Décharger notre rage, notre colère, toute cette injustice, pour rendre cette violence qui nous est imposée, un mouvement pour hurler ensemble et d’une seule voix combien ce monde sexiste et patriarcal nous dégoûte

Cette année, je suis arrivée comme une fleur sans avoir participé à rien avant. J’avais juste les mots d’Andrea Dworkin dans le coeur.

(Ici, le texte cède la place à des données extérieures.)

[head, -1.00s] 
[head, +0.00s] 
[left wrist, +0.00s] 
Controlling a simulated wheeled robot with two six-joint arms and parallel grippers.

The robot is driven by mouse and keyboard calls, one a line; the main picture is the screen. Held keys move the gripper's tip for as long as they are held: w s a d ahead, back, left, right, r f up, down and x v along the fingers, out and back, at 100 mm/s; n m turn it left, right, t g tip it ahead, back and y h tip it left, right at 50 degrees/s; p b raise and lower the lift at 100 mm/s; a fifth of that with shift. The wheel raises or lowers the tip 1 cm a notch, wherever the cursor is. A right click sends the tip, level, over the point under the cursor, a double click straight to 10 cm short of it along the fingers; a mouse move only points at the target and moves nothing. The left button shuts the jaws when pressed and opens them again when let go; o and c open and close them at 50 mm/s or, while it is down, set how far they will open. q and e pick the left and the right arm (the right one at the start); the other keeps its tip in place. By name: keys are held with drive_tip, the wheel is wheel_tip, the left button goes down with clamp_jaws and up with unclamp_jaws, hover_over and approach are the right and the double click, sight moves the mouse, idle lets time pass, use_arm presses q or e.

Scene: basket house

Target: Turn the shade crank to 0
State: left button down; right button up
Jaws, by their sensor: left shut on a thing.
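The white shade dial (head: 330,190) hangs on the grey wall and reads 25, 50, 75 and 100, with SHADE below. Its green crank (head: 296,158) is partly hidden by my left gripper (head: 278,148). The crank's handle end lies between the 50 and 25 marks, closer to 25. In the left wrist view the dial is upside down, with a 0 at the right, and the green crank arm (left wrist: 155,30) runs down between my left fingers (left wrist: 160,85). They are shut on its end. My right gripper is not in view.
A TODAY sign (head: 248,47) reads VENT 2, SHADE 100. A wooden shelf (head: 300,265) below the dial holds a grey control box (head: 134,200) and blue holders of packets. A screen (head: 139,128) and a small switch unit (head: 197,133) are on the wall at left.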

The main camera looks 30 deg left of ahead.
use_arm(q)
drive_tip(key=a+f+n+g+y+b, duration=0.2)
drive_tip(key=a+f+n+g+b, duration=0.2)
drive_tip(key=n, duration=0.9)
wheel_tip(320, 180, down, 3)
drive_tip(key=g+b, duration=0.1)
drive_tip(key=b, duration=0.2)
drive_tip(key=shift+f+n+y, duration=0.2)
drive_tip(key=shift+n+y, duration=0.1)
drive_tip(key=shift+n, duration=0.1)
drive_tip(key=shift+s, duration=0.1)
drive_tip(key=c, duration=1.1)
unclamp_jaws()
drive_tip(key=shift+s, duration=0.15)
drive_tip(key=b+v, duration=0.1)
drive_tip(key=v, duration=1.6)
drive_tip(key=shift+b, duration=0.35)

« Les gens, comme nous le rappellent constamment les pseudo-égalitaristes, meurent toujours trop jeunes, trop tôt, trop isolés, trop pleins d’angoisse insupportable. Mais qu’elles soient célèbres ou inconnues, riches ou pauvres, seules les femmes meurent une à une, isolées, étouffées par les mensonges emmêlés dans leur gorge. Seules les femmes meurent une à une, essayant jusqu’à la dernière minute d’incarner un idéal que leur imposent les hommes qui veulent les user jusqu’à la corde. Seules les femmes meurent une à une, souriant jusqu’au dernier moment - sourire de la sirène, sourire de l’ingénue, sourire de la folle. Seules les femmes meurent une à une, polies à la perfection ou débraillées derrière des portes verrouillées, trop désespérément honteuses pour appeler à l’aide. Seules les femmes meurent une à une, convaincues que si seulement elles avaient été parfaites - parfaite épouse, mère ou putain elles n’en seraient pas venues à haïr autant la vie, à la trouver si étrangement pénible et vide, elles-mêmes si irrémédiablement confuses et sans espoir. Les femmes meurent, pleurant non pas la perte de leur vie mais leur inexcusable incapacité d’atteindre la perfection telle que les hommes la définissent en leur nom. Les femmes tentent désespérément d’incarner un idéal féminin défini par les hommes, parce que leur survie en dépend. L’idéal, par définition, réduit la femme à sa fonction, la prive de toute individualité centrée sur ses intérêts et ses choix, ou sans utilité pour l’homme selon l’ordre masculin des choses. Cette monstrueuse quête féminine d’une perfection définie par les hommes, si intrinsèquement hostile à la liberté et à la dignité, mène inévitablement à l’amertume, paralysie ou la mort ; mais, tel le mirage dans le désert, l’oasis nourricière que l’on ne trouve pas, la survie n’est promise que dans cette conformité et nulle part ailleurs.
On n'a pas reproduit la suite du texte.